Corriere della Sera, 3 ottobre 2024
La Rai trasmette cose bellissime in mezzo a cose orribili
Per commentare la nuova serie di Le ragazze (Rai Cultura per Rai3), ritratti di donne di generazioni diverse realizzati dalla casa di produzione Pesci combattenti, dovrei limitarmi a fare la parafrasi di alcune coinvolgenti interviste come quella a Filomena, la madre di Elisa Claps (la studentessa scomparsa e trovata anni dopo mummificata in una chiesa).
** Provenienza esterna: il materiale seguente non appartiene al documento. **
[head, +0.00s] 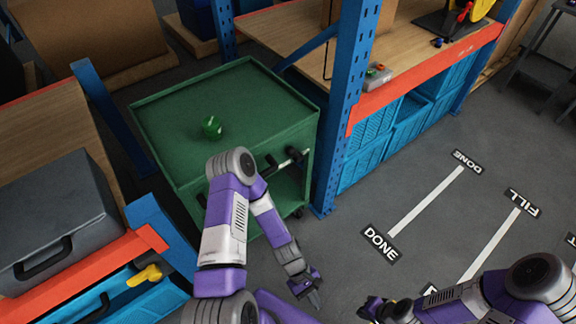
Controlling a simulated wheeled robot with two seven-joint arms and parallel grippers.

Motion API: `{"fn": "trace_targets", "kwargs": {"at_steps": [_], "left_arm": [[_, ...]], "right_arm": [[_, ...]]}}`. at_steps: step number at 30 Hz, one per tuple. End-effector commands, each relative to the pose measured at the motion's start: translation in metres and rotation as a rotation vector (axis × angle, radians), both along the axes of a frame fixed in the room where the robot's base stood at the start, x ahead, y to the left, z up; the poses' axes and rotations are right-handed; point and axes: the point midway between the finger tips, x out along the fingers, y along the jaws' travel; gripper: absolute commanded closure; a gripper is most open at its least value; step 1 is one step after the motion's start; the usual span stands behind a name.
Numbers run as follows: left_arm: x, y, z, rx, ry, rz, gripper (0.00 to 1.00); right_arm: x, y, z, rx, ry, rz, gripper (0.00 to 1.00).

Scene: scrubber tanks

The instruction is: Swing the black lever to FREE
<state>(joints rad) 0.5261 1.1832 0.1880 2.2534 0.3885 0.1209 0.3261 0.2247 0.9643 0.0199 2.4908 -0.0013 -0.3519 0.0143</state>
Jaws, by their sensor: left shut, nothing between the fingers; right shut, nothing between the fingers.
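I cannot make out a black lever marked FREE in the head view. Dark handle-like parts (270,161) show on the front side of the green cart (265,90), partly behind my left arm; I cannot tell if one is the lever. My left gripper (313,297) is shut and empty, low in front of the cart and apart from it. My right gripper (370,308) is shut and empty, over the floor at the bottom edge, to the right of the left one.
A green round object (212,127) sits on the cart. A shelf with a blue post (345,110) stands right of it, with a small button box (377,75) and blue crates (362,150) below. A grey case (55,215) is at left. Marked floor (420,165) is open at right.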

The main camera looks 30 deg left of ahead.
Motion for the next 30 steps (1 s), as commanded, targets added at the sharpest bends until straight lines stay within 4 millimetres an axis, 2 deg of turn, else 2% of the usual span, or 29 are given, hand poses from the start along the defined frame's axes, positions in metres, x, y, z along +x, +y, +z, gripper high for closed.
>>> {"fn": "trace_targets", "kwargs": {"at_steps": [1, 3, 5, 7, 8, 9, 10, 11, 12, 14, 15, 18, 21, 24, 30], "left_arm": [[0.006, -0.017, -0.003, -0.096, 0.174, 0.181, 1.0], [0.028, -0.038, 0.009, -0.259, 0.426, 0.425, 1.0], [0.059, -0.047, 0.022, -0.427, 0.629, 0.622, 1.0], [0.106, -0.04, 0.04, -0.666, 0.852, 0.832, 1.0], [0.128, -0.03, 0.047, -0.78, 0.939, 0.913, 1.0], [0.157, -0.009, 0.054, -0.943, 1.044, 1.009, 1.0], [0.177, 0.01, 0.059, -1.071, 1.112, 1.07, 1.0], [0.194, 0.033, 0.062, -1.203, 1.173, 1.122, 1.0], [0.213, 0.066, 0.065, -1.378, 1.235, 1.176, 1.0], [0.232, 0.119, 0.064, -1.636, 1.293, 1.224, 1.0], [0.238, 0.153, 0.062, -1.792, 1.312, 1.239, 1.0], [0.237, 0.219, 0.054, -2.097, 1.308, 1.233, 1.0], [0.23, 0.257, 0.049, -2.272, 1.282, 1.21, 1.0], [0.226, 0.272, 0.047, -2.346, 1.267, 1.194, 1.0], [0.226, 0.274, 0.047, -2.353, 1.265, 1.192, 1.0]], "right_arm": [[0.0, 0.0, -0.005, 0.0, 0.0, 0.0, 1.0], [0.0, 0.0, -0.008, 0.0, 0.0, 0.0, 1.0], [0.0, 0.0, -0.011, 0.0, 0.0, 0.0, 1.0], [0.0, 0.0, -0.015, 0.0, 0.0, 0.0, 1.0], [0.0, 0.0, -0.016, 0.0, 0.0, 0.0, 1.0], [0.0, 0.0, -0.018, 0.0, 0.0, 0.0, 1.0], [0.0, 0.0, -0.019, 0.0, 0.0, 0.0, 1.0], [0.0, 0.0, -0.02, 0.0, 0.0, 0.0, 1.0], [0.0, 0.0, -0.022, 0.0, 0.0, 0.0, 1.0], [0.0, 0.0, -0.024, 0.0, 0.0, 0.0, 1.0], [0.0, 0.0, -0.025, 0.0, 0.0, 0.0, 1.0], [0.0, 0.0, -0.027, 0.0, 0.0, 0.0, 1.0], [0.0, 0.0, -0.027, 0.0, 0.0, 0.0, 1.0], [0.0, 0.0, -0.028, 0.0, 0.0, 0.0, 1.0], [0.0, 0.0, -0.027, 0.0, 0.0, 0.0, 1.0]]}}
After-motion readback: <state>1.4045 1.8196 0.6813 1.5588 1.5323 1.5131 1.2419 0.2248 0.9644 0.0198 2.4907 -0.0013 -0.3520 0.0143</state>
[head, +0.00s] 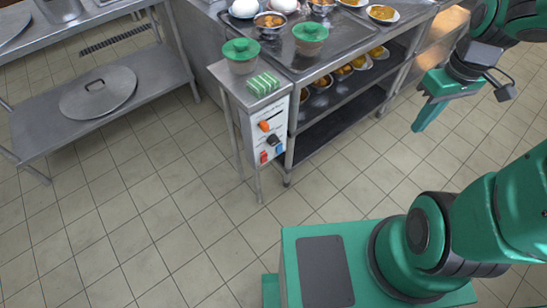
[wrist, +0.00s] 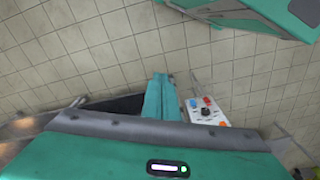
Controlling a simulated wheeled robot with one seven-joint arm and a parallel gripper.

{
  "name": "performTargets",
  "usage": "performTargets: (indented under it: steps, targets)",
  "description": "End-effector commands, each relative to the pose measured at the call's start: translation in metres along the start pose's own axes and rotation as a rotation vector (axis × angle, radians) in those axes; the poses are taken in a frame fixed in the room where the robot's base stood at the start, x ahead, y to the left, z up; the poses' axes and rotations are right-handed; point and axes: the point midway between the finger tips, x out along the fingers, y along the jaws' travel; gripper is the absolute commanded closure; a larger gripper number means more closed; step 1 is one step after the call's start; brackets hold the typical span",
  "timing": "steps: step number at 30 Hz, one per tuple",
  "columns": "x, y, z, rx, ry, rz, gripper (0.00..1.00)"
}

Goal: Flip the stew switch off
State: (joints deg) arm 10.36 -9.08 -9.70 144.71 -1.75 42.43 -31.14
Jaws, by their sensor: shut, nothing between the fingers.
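A white control panel (head: 268,138) is on the front of a narrow steel stand in the head view. It carries an orange switch (head: 264,126), a black knob (head: 273,140), a red switch (head: 263,157) and a blue switch (head: 279,149). Its labels are too small to read, so I cannot tell which is the stew switch or how each one is set. The panel (wrist: 196,118) also shows in the wrist view, right of my fingers. My gripper (head: 421,121) is shut and empty, in the air well right of the panel and apart from it.
A steel counter (head: 271,61) with bowls and green-lidded pots stands behind the panel, with shelves of food bowls (head: 343,73) below. A green-striped cloth (head: 263,84) lies on the stand. The tiled floor before the panel is clear.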

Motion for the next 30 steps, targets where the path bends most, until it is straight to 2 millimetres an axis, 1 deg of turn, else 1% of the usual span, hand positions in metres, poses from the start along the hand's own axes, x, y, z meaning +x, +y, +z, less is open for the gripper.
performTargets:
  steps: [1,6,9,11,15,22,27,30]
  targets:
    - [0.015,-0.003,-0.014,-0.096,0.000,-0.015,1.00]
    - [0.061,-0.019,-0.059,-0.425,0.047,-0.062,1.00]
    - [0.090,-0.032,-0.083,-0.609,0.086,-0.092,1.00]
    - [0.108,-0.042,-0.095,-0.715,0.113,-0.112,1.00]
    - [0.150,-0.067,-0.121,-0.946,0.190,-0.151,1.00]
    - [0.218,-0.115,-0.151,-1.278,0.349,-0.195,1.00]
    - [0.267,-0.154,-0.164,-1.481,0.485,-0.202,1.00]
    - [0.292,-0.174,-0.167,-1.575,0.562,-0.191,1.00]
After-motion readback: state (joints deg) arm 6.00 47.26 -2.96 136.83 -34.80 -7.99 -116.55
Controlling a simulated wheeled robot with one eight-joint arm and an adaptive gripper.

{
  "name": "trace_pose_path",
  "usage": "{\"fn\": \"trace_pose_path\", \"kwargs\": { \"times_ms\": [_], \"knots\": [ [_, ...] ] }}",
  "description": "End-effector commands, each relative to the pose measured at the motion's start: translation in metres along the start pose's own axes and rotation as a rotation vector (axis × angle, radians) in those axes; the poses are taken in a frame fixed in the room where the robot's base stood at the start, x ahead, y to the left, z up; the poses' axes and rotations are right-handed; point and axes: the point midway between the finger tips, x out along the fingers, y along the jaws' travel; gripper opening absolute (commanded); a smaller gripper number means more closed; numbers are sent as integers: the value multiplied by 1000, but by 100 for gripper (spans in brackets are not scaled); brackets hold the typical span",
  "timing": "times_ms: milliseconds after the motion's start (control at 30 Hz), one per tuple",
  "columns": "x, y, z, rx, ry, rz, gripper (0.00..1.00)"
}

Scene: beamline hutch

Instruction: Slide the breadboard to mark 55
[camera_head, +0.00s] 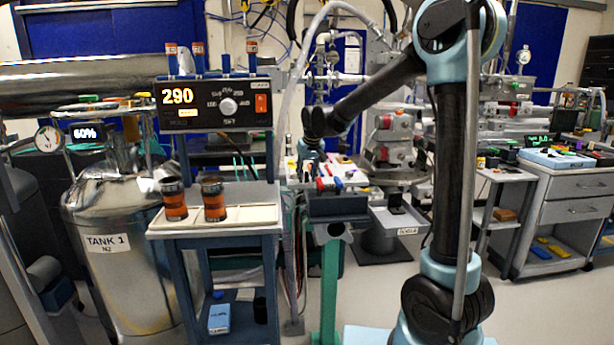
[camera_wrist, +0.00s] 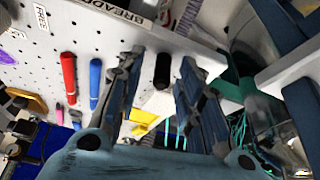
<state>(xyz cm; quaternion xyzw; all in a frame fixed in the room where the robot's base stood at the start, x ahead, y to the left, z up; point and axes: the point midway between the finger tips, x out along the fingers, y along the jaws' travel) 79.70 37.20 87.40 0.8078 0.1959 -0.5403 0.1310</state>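The breadboard (camera_wrist: 95,32) is a white, perforated plate at the top left of the wrist view, with a partly visible label starting "BREADB". In the head view a pale surface with coloured items (camera_head: 348,177) lies just beyond my gripper, likely the same board. A short black cylinder (camera_wrist: 162,76) stands at the board's edge in the wrist view. My gripper (camera_wrist: 158,62) is open, its fingers on either side of the cylinder with gaps visible. My gripper also shows in the head view (camera_head: 312,150), small and dark. No mark 55 is legible.
A red handle (camera_wrist: 69,76) and a blue handle (camera_wrist: 95,78) lie left of my fingers. A green post (camera_wrist: 237,82) is close on the right. In the head view a cart (camera_head: 250,222) with two orange-dark cylinders stands left, and a small grey tray (camera_head: 393,218) is right.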

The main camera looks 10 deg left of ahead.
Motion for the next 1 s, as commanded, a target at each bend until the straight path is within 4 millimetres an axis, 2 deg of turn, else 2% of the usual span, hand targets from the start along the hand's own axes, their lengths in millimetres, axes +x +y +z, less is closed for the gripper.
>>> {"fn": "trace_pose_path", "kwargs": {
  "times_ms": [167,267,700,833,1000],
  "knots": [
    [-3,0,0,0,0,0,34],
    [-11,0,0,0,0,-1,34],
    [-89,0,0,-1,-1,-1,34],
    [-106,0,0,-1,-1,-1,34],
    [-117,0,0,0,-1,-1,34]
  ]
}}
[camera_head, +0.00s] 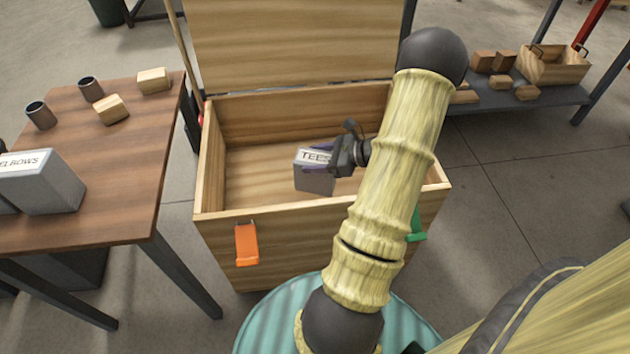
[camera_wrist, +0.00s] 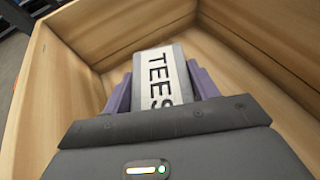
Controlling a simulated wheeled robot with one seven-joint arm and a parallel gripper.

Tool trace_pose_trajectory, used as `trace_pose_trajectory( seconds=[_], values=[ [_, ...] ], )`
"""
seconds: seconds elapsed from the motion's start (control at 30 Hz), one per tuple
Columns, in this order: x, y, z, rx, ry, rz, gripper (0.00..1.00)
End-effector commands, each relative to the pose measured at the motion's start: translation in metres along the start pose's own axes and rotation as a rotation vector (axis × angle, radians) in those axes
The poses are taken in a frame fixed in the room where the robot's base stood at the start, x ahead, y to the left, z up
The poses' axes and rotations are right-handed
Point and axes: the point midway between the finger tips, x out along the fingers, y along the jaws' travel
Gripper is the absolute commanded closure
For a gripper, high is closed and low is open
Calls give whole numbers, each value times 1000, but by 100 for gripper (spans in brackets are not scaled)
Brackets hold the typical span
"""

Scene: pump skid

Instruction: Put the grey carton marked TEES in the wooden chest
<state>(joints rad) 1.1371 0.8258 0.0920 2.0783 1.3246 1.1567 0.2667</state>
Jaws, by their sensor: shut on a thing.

O a Elisabetta Canitano, una ginecologa che ha dedicato tutta la sua vita lavorativa al servizio pubblico nel contesto della legge 194 sull’aborto, a Marina Gamberini, una sopravvissuta alla strage avvenuta alla stazione ferroviaria di Bologna dove lavorava per l’azienda che gestiva la ristorazione. Ma per questo compito c’è Rai Play (l’unico suggerimento è che potete tralasciare l’intervista a Paola Manfrin, ex valletta televisiva, ancora troppo piena di sé). La regia delle storie di Antonio Miorin è molto attenta a una scrittura sospesa tra l’intensità delle rievocazioni e il clima inevitabilmente nostalgico creato dalle canzoni d’epoca.
Ma è più interessante parlare del confronto fra questo programma e l’insulsaggine che il servizio pubblico offre quotidianamente (prenda nota dott. Roberto Natale, membro del Cda Rai ed ex portavoce di Laura Boldrini). Prendo spunto da un post di un lettore del Corriere: «Vabbè che la televisione deve accontentare tutti, ma vedere a Le Ragazze la bellissima intervista a una persona eccezionale come Filomena, madre di Elisa Claps, dopo un pomeriggio matanese con lo strafinto gossip Fedez ed una serata con il ritorno dell’etereo ed insulso Orsini, ci lascia un poco “intontiti”. Vale tutto ed il contrario di tutto».
Ecco, il servizio pubblico dovrebbe proprio sottrarsi a questa legge del «vale tutto e il contrario di tutto». È proprio confrontando Le ragazze con Storie italiane, La vita in diretta, Sottovoce, Bella. Ma’, Donne al bivio (l’elenco potrebbe andare ancora avanti) che si capisce quanto bisognerebbe essere fuori dal mondo, «come un angelo o come un idiota», per credere di poter raddrizzare il legno storto della Rai, votati a forme degradate di saggezza.